These days, as a rule, new species discoveries aren’t news – in spite of the vast number of organisms still to be found and described.
Creatures unknown tend to be on the small side, and are often hard to find: think insects, small cryptic mammals, or Antarctic crustaceans.
So it’s cause for notice when someone turns up a new type of crocodile that grows to a difficult-to-disguise three metres in length.
The new croc, Crocodylus halli, is from southern Papua New Guinea (PNG), where it shares territory with Crocodylus porosus – the fearsome estuarine crocodile. This makes C. halli the second crocodile species unique to PNG, alongside the New Guinea crocodile, Crocodylus novaeguineae.
C. novaeguineae was first described in 1928 but ever since researchers had wondered if the northern and southern populations were actually two separate species.
A University of Florida, USA, researcher named Philip Hall spent time in the 1980s investigating distinctions between the northern and southern populations, but he died before reaching a conclusion.
In 2014, Chris Murray, an Assistant Professor at Southeastern Louisiana University, and Field Museum, Illinois, scientist Caleb McMahan attended a talk that was essentially soliciting help to carry on Hall’s unfinished investigation.
Hall had noticed differences in the way the two groups of crocs nest and mate. His work caught the interest of McMahan and Murray, whose research focuses more on animals’ skeletal variations than behaviour.
The two understand that analysis of small details can reveal a big enough difference between animals to separate them as species.

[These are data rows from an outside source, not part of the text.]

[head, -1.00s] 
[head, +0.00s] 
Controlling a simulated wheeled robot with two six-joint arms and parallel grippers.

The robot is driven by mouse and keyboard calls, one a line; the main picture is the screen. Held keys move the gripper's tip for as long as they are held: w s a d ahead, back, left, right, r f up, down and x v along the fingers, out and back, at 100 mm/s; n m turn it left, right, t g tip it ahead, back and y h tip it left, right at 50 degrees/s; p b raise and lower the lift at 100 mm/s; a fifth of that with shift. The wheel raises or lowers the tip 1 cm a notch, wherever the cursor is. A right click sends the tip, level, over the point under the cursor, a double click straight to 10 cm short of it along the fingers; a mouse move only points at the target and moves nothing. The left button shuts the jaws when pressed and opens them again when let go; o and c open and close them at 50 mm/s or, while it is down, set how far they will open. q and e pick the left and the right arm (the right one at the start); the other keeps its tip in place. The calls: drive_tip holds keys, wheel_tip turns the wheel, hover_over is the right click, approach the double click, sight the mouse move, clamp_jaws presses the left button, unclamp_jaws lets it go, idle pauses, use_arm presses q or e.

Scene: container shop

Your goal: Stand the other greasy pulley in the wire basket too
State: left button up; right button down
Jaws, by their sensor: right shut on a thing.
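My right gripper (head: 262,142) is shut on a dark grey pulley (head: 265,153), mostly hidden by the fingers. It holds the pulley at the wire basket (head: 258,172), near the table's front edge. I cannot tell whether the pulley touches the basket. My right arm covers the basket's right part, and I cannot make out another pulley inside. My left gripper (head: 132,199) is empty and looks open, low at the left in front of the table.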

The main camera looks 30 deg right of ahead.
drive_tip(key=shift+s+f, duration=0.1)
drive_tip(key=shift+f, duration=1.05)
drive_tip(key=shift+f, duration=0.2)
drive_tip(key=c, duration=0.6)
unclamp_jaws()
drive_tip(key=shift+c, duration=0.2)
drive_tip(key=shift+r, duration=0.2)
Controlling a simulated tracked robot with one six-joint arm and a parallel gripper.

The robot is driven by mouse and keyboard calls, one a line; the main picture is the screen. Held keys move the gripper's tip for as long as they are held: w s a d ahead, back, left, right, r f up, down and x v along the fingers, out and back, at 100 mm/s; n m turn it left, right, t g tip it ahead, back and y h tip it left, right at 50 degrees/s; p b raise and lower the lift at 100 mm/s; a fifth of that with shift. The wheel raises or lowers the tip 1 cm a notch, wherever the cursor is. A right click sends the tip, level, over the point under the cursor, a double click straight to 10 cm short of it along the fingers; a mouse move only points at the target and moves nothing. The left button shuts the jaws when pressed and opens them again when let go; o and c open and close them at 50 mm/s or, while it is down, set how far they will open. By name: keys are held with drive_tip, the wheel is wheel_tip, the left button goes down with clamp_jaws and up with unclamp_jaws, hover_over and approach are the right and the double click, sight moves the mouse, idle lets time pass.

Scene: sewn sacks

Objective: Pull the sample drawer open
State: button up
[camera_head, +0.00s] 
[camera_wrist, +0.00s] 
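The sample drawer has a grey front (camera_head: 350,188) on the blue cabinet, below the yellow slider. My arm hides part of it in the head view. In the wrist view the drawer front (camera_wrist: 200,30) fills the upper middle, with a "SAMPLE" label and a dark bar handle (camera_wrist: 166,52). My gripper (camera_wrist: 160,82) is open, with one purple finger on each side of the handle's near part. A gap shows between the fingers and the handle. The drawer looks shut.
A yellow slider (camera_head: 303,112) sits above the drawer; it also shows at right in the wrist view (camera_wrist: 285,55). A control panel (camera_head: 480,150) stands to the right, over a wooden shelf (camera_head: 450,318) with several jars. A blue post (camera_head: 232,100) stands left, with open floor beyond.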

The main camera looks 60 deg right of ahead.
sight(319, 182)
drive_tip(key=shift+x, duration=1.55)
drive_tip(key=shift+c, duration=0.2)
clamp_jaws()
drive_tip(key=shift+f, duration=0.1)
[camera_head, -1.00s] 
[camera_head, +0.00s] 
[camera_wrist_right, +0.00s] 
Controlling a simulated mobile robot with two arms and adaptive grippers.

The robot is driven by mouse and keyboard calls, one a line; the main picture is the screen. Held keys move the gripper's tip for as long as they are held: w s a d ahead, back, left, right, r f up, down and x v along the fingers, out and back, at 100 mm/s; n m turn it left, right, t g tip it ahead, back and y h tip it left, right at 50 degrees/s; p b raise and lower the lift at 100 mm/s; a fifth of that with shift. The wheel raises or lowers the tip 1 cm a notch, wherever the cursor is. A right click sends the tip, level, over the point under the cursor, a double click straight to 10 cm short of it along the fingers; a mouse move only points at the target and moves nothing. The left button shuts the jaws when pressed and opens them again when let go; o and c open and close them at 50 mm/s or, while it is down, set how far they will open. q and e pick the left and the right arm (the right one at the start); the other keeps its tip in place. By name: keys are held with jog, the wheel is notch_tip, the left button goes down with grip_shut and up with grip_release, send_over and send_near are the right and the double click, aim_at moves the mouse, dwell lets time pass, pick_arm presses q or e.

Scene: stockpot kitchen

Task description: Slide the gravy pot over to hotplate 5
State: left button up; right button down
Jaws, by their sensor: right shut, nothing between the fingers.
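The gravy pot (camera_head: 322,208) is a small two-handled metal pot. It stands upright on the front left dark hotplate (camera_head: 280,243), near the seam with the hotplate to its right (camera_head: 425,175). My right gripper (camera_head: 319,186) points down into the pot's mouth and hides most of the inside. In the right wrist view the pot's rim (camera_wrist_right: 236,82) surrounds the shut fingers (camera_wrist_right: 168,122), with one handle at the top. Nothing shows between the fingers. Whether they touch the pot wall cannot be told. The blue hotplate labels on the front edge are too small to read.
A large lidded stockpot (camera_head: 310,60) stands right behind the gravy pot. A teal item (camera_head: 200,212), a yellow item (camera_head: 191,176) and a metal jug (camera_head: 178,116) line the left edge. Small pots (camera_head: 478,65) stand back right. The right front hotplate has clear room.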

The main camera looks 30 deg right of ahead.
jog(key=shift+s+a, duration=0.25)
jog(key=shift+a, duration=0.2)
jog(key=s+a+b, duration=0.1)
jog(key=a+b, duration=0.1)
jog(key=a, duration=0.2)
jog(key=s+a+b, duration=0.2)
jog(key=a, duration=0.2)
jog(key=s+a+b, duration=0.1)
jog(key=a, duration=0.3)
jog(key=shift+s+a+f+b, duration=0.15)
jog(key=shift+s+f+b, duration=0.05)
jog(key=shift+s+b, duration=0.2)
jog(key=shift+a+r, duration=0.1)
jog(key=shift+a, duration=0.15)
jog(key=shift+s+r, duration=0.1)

“Chris does a lot of work on crocodilians, and I do a lot of evolutionary work, often with morphology, or the animals’ physical features,” says McMahan.

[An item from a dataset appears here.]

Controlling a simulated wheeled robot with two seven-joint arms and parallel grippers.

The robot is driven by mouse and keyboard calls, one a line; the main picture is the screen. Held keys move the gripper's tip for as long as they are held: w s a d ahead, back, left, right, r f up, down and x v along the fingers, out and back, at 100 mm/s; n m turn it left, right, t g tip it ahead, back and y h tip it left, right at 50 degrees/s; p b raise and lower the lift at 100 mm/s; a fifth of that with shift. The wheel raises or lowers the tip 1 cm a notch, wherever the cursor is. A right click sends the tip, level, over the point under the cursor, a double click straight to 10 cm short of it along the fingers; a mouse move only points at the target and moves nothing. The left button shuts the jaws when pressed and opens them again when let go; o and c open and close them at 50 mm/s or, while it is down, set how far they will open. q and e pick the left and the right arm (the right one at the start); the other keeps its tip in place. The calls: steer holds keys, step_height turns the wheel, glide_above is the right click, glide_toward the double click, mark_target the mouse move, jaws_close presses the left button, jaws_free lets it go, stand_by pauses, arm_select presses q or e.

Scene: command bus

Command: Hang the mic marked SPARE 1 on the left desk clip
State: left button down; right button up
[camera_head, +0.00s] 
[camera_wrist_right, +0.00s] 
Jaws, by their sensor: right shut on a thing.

“Chris studies morphology too, so it was continuing along with a lot of the projects we were doing, but then lo and behold, it’s this brand new crocodile species
Murray and McMahan examined 51 PNG croc skulls – all believed at the outset to be C. novaeguineae – and analysed differences between those from PNG’s north and those from the south. The skulls were held in seven different museum collections, all in the US except for the Queensland Museum in Australia.

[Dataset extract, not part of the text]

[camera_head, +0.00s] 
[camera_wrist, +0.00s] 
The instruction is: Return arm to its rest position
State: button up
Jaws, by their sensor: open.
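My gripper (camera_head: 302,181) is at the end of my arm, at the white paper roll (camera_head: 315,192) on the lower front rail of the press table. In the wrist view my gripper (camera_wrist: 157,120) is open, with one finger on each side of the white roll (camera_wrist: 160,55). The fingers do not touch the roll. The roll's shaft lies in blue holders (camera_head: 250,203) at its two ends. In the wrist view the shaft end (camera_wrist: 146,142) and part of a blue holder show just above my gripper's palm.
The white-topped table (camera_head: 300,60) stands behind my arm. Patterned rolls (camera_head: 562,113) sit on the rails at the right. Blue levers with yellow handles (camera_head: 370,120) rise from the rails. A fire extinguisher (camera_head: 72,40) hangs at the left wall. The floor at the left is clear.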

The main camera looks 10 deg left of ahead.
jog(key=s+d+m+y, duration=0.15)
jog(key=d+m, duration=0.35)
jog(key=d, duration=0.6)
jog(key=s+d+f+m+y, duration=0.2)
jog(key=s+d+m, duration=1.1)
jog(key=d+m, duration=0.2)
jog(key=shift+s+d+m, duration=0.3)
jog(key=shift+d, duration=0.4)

Murray notes that access to these collections “highlights the beauty of natural history museums”.
“We didn’t have to go to Papua New Guinea and collect a bunch of specimens, which would have been incredibly difficult anyhow, and very expensive.”
“There are new species out there but a lot of them are sitting in drawers and cabinets in museums, and it just takes time to look at them and figure that out,” adds McMahan.
The research team capped off their skull analysis with a visit to the St. Augustine Alligator Farm Zoological Park, in Florida.
“They have live individuals of what’s called novaeguineae, and we were able to look at those and say, ‘Oh yeah, this matches the north and this matches the south!’ I thought that was super cool,” says McMahan.
The researchers were keen to honour Hall, the scientist who’d started the investigation, so the name Crocodylus halli came easily.
“I think it was really special for me in particular, I’ve been reading his work since the beginning of my career in academia, in my first year as a Master’s student, so to come full circle and help contribute to his work was meaningful,” says Murray.
“Being able to name the thing that he initially pondered after him was even more meaningful.”
The team notes that they were motivated by curiosity about new questions and methodology of research rather than the expectation of a new species discovery.
The description of C. halli has been published in the journal Copeia.